▶ **Aim of the task**: Copy exactly the lines of the material below that run from the one containing "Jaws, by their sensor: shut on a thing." through the one containing "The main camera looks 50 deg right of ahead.". Copy no other lines.

·····

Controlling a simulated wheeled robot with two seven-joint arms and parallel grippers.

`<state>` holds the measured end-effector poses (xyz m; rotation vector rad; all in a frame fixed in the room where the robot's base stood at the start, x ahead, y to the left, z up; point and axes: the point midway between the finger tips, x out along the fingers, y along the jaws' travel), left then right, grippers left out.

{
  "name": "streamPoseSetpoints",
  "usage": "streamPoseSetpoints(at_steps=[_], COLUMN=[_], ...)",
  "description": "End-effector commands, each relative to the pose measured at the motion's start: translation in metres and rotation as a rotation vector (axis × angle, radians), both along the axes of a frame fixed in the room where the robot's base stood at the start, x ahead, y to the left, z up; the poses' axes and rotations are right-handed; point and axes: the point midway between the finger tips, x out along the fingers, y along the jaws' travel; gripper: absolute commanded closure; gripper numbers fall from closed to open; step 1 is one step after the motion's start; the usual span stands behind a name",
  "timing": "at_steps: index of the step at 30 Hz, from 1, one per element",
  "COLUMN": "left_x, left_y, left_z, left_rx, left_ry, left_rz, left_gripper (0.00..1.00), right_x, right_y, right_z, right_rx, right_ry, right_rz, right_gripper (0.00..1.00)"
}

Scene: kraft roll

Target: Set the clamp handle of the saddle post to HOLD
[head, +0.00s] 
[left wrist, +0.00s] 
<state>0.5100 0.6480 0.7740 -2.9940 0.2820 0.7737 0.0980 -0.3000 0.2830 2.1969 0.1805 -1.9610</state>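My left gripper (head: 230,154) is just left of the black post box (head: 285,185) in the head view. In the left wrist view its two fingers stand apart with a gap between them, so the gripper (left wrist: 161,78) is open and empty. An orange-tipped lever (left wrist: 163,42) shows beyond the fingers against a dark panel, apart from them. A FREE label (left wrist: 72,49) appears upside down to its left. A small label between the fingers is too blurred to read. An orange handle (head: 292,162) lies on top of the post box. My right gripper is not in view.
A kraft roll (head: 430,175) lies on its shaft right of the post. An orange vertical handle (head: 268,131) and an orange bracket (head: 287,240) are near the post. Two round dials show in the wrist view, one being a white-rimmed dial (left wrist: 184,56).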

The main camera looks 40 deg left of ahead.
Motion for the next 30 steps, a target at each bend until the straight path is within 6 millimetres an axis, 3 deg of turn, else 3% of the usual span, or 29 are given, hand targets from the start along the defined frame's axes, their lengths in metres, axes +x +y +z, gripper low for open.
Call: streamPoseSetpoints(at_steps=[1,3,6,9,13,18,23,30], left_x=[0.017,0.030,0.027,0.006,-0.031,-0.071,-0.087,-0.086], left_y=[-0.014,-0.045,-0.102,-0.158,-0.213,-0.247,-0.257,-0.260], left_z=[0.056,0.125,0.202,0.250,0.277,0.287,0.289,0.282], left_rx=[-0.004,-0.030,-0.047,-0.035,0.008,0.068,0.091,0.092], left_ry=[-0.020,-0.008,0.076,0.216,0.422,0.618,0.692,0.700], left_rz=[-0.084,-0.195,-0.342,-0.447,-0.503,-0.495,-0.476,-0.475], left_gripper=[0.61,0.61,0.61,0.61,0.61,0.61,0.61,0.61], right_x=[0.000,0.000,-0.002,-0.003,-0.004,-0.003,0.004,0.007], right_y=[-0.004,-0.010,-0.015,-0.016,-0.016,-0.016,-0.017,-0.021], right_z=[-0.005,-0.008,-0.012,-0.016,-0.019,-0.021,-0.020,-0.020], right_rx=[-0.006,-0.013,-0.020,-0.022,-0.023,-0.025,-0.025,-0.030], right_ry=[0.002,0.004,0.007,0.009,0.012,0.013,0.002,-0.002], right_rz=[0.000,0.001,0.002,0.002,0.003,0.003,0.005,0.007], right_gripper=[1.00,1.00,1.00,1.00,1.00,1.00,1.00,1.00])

·····

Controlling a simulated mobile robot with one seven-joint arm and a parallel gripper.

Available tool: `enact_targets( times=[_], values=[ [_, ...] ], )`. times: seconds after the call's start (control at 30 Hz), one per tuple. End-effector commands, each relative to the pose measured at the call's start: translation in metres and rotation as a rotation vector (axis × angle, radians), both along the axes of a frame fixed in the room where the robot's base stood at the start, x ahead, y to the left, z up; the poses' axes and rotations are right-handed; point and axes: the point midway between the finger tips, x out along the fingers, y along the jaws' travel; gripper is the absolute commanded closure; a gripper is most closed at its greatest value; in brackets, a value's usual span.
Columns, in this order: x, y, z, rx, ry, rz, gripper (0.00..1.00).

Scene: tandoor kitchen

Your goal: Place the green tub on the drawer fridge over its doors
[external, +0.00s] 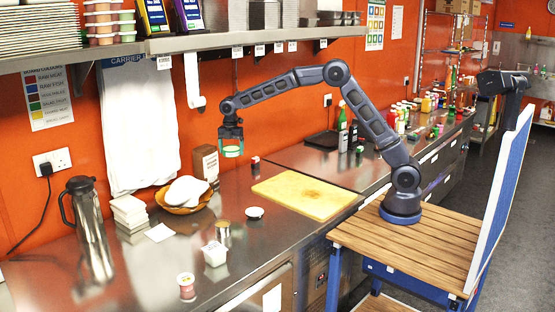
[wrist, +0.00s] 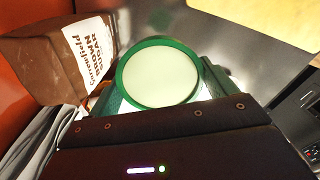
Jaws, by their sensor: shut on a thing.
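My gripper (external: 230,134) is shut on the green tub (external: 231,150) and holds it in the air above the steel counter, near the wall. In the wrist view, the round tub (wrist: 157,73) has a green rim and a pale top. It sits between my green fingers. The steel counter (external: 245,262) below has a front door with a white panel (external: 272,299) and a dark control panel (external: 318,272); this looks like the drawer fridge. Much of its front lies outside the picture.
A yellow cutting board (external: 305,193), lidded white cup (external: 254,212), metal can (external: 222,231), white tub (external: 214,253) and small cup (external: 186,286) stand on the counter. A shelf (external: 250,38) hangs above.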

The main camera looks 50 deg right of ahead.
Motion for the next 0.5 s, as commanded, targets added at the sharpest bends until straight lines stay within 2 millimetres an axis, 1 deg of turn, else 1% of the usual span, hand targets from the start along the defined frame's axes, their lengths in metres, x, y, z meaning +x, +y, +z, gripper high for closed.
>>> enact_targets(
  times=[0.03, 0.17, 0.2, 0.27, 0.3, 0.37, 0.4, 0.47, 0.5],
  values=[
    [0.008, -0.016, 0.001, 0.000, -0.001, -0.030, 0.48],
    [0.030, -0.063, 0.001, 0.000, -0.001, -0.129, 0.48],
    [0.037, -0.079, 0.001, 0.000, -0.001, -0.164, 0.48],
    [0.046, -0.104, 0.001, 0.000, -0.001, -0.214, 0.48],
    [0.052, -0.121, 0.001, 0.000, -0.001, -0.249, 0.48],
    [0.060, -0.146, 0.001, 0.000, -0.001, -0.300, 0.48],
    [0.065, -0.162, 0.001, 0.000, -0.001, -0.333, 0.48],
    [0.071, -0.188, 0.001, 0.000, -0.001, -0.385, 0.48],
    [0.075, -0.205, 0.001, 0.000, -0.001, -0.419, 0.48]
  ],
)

·····

▶ **Answer in full**:
Jaws, by their sensor: shut on a thing.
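My gripper (external: 230,134) is shut on the green tub (external: 231,150) and holds it in the air above the steel counter, near the wall. In the wrist view, the round tub (wrist: 157,73) has a green rim and a pale top. It sits between my green fingers. The steel counter (external: 245,262) below has a front door with a white panel (external: 272,299) and a dark control panel (external: 318,272); this looks like the drawer fridge. Much of its front lies outside the picture.
A yellow cutting board (external: 305,193), lidded white cup (external: 254,212), metal can (external: 222,231), white tub (external: 214,253) and small cup (external: 186,286) stand on the counter. A shelf (external: 250,38) hangs above.

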The main camera looks 50 deg right of ahead.

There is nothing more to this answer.